◆ **What the exercise asks**
Gather up the lines that contain "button".

====

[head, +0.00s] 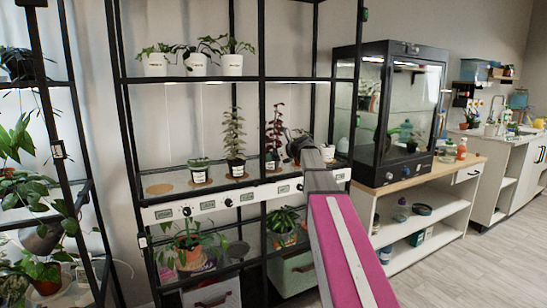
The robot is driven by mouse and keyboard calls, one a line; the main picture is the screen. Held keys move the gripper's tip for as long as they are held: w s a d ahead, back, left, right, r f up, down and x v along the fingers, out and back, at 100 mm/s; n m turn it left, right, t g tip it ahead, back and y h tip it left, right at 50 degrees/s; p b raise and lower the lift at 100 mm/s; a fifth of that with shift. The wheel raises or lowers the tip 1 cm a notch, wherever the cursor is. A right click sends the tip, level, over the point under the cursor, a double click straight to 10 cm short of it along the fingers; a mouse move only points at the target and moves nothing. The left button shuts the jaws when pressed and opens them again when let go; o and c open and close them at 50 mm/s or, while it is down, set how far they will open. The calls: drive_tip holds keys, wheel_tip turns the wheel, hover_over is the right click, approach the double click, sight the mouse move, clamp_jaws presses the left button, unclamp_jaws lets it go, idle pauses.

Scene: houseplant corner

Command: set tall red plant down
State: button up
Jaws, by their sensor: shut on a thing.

====

◆ **Finished answer**
The robot is driven by mouse and keyboard calls, one a line; the main picture is the screen. Held keys move the gripper's tip for as long as they are held: w s a d ahead, back, left, right, r f up, down and x v along the fingers, out and back, at 100 mm/s; n m turn it left, right, t g tip it ahead, back and y h tip it left, right at 50 degrees/s; p b raise and lower the lift at 100 mm/s; a fifth of that with shift. The wheel raises or lowers the tip 1 cm a notch, wherever the cursor is. A right click sends the tip, level, over the point under the cursor, a double click straight to 10 cm short of it along the fingers; a mouse move only points at the target and moves nothing. The left button shuts the jaws when pressed and opens them again when let go; o and c open and close them at 50 mm/s or, while it is down, set how far they will open. The calls: drive_tip holds keys, wheel_tip turns the wheel, hover_over is the right click, approach the double click, sight the mouse move, clamp_jaws presses the left button, unclamp_jaws lets it go, idle pauses.
State: button up

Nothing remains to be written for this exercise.